• [What you need to do] Return each line containing the string "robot".

● ● ● ●

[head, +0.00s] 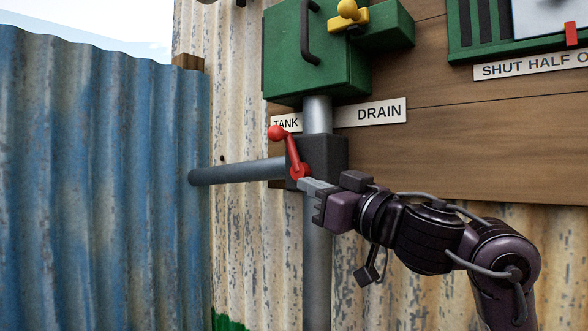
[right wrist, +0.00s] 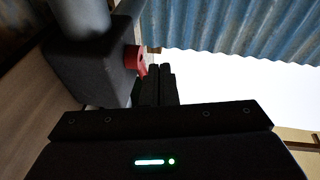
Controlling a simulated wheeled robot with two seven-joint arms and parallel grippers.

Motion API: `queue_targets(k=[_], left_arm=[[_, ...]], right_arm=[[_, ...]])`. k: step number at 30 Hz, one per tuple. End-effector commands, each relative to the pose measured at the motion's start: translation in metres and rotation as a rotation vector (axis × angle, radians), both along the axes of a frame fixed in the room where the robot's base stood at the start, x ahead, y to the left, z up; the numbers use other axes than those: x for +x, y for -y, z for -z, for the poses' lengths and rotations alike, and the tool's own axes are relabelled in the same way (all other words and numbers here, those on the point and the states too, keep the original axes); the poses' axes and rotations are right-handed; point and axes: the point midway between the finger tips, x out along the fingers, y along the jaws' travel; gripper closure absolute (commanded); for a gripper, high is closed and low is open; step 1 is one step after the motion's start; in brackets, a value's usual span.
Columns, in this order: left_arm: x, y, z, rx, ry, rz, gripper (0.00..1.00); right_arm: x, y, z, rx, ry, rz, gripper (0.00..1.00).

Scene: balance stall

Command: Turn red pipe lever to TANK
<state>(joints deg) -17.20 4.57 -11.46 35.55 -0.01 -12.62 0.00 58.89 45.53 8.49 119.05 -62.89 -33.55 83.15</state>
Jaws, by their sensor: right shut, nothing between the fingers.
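The red pipe lever (head: 289,150) is on the front of a dark valve block (head: 328,157). Its round knob tilts up and left, close to the TANK label (head: 286,123). The DRAIN label (head: 379,112) is up and right of the valve. My right gripper (head: 306,184) is shut and empty, its tips beside the lever's red hub. In the right wrist view the shut fingers (right wrist: 158,84) are close to the red hub (right wrist: 134,59); I cannot tell whether they touch. The rest of the lever is mostly hidden there. My left gripper is not in view.
A green box (head: 310,70) with a dark handle and a yellow knob (head: 348,10) is above the valve. A grey pipe (head: 240,171) runs left into blue corrugated sheeting (head: 100,180). A wooden board (head: 480,140) backs the right side.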

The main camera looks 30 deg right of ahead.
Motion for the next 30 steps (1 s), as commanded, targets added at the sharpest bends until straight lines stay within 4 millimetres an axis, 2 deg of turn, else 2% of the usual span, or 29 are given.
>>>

● ● ● ●

• [Reply to the task]
Controlling a simulated wheeled robot with two seven-joint arms and parallel grippers.
Motion API: `queue_targets(k=[_], left_arm=[[_, ...]], right_arm=[[_, ...]])`. k: step number at 30 Hz, one per tuple. End-effector commands, each relative to the pose measured at the motion's start: translation in metres and rotation as a rotation vector (axis × angle, radians), both along the axes of a frame fixed in the room where the robot's base stood at the start, x ahead, y to the left, z up; the numbers use other axes than those: x for +x, y for -y, z for -z, for the poses' lengths and rotations alike, and the tool's own axes are relabelled in the same way (all other words and numbers here, those on the point and the states too, keep the original axes); the poses' axes and rotations are right-handed; point and axes: the point midway between the finger tips, x out along the fingers, y along the jaws' travel; gripper closure absolute (commanded); for a gripper, high is closed and low is open; step 1 is one step after the motion's start; in brackets, a value's usual span.

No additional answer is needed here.